Hello, Bonjour, Buenos Dias, Shalom, Hi……

May 3, 2011 § 6 Comments

 I am in the throws of changing my career. I no longer want to be a web developer, I want to to be a writer. I am nearly 40 and want to make positive steps towards a new career before my 40th birthday. My head is now full of opinions, stories, anecdotes and literary musings. I want to release them on an unsuspecting public.

I may write something you are not happy with, let me know. Your opinions matter. I may say something that makes you laugh, let me know, so I know to write more of the same. Your happiness matters to me.

That will do for an opener. I don’t want to go on and bore your eyeballs out. I sincerely hope you enjoy my writings.

Margarets War . . .

June 14, 2011 § 13 Comments

November 28th 1942

After ordering her usual small black coffee, Margaret sat alone at their usual table for the first time in her life. It had taken her two years to find the courage to come alone. It had been that long since her husband Ralph had mysteriously disappeared off the coast of Normandy in 1940.

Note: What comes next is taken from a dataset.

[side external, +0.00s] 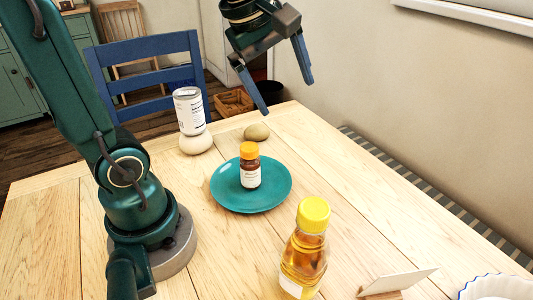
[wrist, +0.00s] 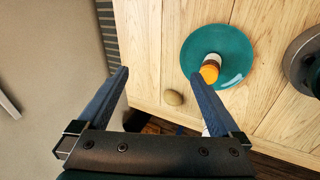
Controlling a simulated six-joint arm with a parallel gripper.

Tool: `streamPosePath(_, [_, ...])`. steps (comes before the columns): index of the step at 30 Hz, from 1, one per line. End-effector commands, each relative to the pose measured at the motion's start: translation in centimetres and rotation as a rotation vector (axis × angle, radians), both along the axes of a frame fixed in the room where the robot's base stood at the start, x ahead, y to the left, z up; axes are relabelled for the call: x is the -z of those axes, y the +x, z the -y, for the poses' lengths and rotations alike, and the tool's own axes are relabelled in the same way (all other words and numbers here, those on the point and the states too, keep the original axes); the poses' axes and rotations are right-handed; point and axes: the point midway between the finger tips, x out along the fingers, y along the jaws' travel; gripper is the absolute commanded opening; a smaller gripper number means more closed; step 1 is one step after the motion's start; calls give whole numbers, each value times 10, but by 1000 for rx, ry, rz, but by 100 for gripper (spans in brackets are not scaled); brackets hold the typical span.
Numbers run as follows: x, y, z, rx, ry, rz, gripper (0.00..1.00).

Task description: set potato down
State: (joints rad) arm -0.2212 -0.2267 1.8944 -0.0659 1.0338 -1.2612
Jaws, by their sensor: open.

Coffee rationing was imminent and Margaret was taking advantage of what was to be her last coffee for quite some time. Absorbing every memory and feeling, she hoped somehow, would bridge the void in her heart.

A single large tear rose from the corner of her eye. It was a tear of both joy and sorrow. Ralph had been a loving husband, she could never forget how wonderful he was. He was a caring, doting father. He is missed by all, but mostly by Margaret, his loving wife of  20 years.

The memories of a thousands happy conversations, soft tender touches and deep loving gazes into each others eyes, across their table, were still heavily prominent in her mind. As she gazed down at the dying swirls from the last stir of her spoon, she questioned everything the M.O.D had told her.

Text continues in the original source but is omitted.